*SET EXERCISE*. From the records below, print only the part that opens with the line containing "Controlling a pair" and closes with the line containing "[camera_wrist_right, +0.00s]"; omit the pictures.

*PROVIDED DATA*.
──────────────────────────────

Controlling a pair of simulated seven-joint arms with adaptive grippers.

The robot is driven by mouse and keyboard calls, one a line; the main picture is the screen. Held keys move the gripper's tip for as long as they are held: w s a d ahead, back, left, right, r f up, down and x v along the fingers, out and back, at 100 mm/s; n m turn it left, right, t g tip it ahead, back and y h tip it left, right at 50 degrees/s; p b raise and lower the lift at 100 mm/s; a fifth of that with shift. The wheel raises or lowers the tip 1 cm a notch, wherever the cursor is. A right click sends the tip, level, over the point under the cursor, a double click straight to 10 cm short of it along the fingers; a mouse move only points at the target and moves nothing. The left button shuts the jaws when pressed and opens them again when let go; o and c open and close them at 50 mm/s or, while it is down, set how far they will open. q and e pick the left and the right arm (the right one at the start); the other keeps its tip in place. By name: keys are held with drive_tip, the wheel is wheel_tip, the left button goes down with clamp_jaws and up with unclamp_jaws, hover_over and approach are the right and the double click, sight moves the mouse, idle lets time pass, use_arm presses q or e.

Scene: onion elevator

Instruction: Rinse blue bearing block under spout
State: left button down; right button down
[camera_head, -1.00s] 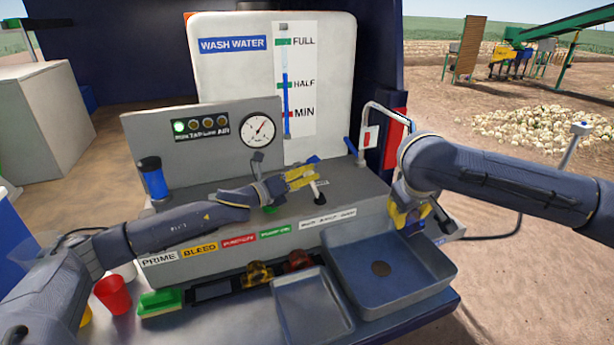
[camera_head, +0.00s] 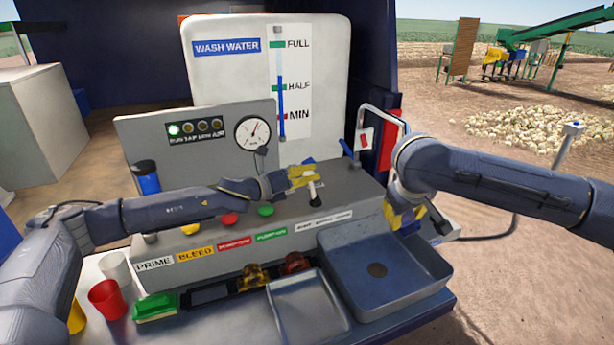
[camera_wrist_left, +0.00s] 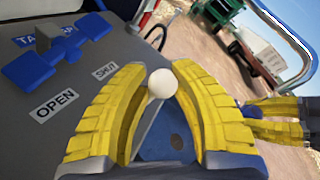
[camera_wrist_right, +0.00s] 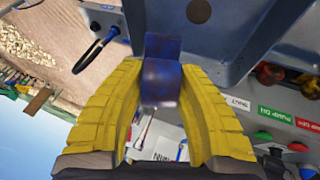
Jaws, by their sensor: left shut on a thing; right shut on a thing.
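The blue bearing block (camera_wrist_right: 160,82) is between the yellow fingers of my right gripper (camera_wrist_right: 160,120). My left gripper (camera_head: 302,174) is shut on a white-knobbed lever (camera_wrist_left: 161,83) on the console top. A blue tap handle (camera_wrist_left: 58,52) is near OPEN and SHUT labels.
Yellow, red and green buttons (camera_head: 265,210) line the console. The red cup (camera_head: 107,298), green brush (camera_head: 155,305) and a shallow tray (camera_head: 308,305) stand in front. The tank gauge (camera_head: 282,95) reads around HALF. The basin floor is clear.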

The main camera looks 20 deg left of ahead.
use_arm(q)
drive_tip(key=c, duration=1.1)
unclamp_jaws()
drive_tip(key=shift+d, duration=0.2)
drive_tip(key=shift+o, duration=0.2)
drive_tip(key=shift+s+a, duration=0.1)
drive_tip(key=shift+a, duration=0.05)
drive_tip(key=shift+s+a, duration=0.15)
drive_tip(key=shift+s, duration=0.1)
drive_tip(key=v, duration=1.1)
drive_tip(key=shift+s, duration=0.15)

──────────────────────────────

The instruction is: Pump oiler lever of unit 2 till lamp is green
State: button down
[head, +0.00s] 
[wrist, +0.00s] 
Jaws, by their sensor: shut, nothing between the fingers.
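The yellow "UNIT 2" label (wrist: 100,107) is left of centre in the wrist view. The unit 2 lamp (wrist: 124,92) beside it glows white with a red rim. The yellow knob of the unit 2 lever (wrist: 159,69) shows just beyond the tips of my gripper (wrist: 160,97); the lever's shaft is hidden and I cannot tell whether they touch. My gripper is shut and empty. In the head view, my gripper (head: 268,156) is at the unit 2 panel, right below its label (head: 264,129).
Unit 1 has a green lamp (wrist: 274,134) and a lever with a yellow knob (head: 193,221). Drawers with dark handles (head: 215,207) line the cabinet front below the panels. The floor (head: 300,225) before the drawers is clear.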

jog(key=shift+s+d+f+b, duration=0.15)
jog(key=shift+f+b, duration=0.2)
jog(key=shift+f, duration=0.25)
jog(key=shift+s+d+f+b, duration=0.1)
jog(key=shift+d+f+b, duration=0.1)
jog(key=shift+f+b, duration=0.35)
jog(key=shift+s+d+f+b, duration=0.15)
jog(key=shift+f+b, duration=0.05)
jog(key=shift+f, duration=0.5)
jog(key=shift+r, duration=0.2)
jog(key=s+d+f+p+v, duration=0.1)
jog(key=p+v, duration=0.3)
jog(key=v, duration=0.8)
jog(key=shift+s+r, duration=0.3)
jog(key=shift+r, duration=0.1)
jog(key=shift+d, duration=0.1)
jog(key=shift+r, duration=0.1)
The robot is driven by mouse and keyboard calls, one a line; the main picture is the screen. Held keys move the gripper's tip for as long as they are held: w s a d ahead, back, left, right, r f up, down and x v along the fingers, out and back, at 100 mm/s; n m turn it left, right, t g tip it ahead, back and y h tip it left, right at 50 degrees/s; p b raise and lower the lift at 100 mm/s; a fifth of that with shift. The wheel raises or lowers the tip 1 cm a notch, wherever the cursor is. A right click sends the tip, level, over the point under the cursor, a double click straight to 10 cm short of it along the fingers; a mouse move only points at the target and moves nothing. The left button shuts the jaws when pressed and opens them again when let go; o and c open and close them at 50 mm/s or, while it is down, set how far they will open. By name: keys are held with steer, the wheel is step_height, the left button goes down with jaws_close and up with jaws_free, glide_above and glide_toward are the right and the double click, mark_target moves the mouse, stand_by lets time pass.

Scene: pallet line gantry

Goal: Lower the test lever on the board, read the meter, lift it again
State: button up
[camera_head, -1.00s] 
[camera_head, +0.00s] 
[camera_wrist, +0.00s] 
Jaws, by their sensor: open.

──────────────────────────────

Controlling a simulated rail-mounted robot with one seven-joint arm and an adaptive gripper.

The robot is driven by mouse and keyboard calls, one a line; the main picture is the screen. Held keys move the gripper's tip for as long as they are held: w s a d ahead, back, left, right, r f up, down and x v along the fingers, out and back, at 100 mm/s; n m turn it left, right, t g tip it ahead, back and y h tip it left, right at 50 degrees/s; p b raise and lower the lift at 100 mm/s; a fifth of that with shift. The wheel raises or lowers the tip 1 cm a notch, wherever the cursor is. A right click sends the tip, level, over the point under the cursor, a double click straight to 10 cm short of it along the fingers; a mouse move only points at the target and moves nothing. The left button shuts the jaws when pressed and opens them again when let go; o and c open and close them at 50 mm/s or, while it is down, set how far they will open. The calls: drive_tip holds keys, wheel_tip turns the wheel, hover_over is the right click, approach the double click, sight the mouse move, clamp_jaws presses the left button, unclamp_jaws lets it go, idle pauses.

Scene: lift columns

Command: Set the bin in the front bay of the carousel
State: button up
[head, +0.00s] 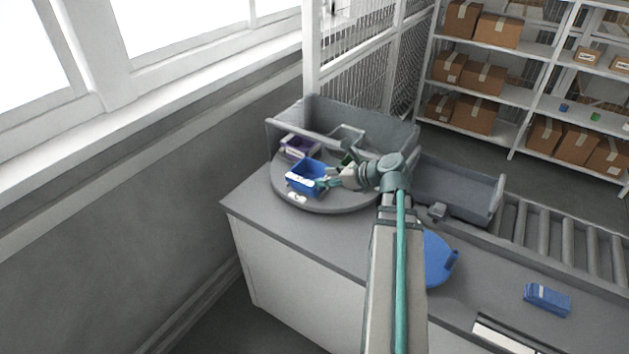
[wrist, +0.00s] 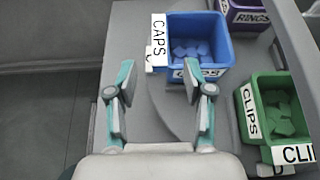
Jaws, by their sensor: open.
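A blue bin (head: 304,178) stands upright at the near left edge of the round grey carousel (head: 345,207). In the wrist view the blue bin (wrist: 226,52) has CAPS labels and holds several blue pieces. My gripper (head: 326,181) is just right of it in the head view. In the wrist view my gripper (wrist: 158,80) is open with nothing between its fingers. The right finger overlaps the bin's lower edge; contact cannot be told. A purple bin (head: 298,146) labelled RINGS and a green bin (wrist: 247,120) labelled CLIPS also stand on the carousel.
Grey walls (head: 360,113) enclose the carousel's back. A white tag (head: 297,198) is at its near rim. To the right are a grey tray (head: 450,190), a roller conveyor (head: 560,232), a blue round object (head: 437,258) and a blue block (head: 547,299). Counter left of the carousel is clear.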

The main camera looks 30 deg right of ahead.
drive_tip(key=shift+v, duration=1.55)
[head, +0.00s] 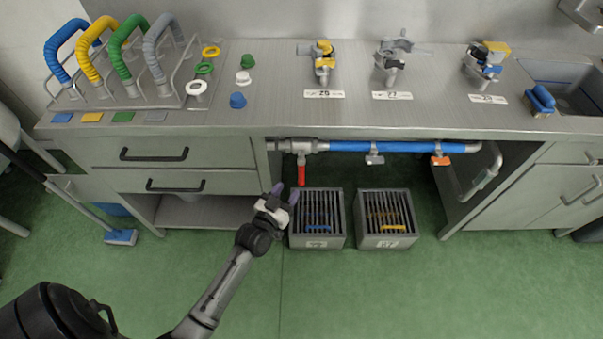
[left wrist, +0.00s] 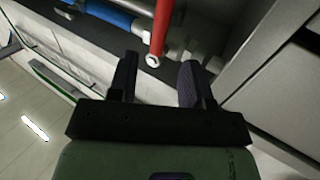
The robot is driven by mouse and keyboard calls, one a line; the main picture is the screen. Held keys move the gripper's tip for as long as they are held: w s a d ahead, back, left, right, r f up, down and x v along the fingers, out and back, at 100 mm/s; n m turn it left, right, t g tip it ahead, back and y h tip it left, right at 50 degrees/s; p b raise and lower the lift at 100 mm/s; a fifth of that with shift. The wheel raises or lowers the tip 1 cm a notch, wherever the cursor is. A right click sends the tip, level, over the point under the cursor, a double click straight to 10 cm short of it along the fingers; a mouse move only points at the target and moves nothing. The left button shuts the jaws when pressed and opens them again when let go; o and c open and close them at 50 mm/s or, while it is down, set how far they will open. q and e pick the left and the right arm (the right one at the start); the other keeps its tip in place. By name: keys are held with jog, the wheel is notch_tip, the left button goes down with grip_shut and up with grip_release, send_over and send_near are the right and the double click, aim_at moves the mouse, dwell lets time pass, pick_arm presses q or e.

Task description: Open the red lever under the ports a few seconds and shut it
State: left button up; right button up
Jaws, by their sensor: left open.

──────────────────────────────

*ANSWER TO THIS PROBLEM*.
Controlling a pair of simulated seven-joint arms with adaptive grippers.

The robot is driven by mouse and keyboard calls, one a line; the main picture is the screen. Held keys move the gripper's tip for as long as they are held: w s a d ahead, back, left, right, r f up, down and x v along the fingers, out and back, at 100 mm/s; n m turn it left, right, t g tip it ahead, back and y h tip it left, right at 50 degrees/s; p b raise and lower the lift at 100 mm/s; a fifth of that with shift. The wheel raises or lowers the tip 1 cm a notch, wherever the cursor is. A right click sends the tip, level, over the point under the cursor, a double click straight to 10 cm short of it along the fingers; a mouse move only points at the target and moves nothing. The left button shuts the jaws when pressed and opens them again when let go; o and c open and close them at 50 mm/s or, while it is down, set how far they will open. q and e pick the left and the right arm (the right one at the start); the other keeps its tip in place. By name: keys are held with drive_tip, the wheel is wheel_tip, the left button goes down with clamp_jaws and up with unclamp_jaws, hover_over and approach are the right and the double click, sight moves the mouse, idle lets time pass, use_arm presses q or e.

Scene: onion elevator

Instruction: Rinse blue bearing block under spout
State: left button down; right button down
[camera_head, -1.00s] 
[camera_head, +0.00s] 
[camera_wrist_left, +0.00s] 
[camera_wrist_right, +0.00s] 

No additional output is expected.